Material provided —
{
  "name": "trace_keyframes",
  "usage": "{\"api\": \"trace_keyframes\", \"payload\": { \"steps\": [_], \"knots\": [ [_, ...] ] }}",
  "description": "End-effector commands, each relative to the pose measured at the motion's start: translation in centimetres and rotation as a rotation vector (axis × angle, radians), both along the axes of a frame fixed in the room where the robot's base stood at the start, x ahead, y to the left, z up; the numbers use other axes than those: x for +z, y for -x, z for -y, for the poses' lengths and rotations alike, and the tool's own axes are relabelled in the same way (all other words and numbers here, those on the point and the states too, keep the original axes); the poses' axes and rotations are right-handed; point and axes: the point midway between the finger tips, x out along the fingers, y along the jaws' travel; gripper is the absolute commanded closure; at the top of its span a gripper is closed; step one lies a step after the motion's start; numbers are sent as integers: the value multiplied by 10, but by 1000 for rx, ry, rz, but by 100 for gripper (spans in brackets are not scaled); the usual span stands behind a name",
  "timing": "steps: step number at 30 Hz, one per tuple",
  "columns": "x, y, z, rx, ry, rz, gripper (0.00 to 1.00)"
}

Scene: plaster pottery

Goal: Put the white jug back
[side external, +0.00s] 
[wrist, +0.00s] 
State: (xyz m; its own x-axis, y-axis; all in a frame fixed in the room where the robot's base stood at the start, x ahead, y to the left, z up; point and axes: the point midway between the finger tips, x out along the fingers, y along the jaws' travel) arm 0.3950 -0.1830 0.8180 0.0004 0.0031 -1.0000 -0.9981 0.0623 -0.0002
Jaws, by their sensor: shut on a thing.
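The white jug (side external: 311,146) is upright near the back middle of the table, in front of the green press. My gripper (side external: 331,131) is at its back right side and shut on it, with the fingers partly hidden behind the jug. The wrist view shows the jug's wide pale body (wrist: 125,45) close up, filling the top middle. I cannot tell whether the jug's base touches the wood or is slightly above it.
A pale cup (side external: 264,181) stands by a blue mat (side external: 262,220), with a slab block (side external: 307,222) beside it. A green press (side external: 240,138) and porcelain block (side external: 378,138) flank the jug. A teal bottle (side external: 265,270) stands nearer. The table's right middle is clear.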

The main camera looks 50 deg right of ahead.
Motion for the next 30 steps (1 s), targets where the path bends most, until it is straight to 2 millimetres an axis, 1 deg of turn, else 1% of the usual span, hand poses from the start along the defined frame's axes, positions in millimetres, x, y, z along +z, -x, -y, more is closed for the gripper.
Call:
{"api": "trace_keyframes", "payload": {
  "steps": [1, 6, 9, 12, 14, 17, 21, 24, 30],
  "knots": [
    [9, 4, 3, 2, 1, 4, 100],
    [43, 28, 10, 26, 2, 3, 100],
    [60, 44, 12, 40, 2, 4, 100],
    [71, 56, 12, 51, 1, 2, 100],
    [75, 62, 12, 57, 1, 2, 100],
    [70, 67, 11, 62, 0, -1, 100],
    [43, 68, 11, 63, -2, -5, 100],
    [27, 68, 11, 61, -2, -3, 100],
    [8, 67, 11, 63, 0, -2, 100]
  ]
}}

Task brief — All the data must be duplicated exactly, with nothing added or removed.

Solved exercise —
{
  "name": "trace_keyframes",
  "usage": "{\"api\": \"trace_keyframes\", \"payload\": { \"steps\": [_], \"knots\": [ [_, ...] ] }}",
  "description": "End-effector commands, each relative to the pose measured at the motion's start: translation in centimetres and rotation as a rotation vector (axis × angle, radians), both along the axes of a frame fixed in the room where the robot's base stood at the start, x ahead, y to the left, z up; the numbers use other axes than those: x for +z, y for -x, z for -y, for the poses' lengths and rotations alike, and the tool's own axes are relabelled in the same way (all other words and numbers here, those on the point and the states too, keep the original axes); the poses' axes and rotations are right-handed; point and axes: the point midway between the finger tips, x out along the fingers, y along the jaws' travel; gripper is the absolute commanded closure; at the top of its span a gripper is closed; step one lies a step after the motion's start; numbers are sent as integers: the value multiplied by 10, but by 1000 for rx, ry, rz, but by 100 for gripper (spans in brackets are not scaled); the usual span stands behind a name",
  "timing": "steps: step number at 30 Hz, one per tuple",
  "columns": "x, y, z, rx, ry, rz, gripper (0.00 to 1.00)"
}

Scene: plaster pottery

Goal: Put the white jug back
[side external, +0.00s] 
[wrist, +0.00s] 
State: (xyz m; its own x-axis, y-axis; all in a frame fixed in the room where the robot's base stood at the start, x ahead, y to the left, z up; point and axes: the point midway between the finger tips, x out along the fingers, y along the jaws' travel) arm 0.3950 -0.1830 0.8180 0.0004 0.0031 -1.0000 -0.9981 0.0623 -0.0002
Jaws, by their sensor: shut on a thing.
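The white jug (side external: 311,146) is upright near the back middle of the table, in front of the green press. My gripper (side external: 331,131) is at its back right side and shut on it, with the fingers partly hidden behind the jug. The wrist view shows the jug's wide pale body (wrist: 125,45) close up, filling the top middle. I cannot tell whether the jug's base touches the wood or is slightly above it.
A pale cup (side external: 264,181) stands by a blue mat (side external: 262,220), with a slab block (side external: 307,222) beside it. A green press (side external: 240,138) and porcelain block (side external: 378,138) flank the jug. A teal bottle (side external: 265,270) stands nearer. The table's right middle is clear.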

The main camera looks 50 deg right of ahead.
Motion for the next 30 steps (1 s), targets where the path bends most, until it is straight to 2 millimetres an axis, 1 deg of turn, else 1% of the usual span, hand poses from the start along the defined frame's axes, positions in millimetres, x, y, z along +z, -x, -y, more is closed for the gripper.
Call:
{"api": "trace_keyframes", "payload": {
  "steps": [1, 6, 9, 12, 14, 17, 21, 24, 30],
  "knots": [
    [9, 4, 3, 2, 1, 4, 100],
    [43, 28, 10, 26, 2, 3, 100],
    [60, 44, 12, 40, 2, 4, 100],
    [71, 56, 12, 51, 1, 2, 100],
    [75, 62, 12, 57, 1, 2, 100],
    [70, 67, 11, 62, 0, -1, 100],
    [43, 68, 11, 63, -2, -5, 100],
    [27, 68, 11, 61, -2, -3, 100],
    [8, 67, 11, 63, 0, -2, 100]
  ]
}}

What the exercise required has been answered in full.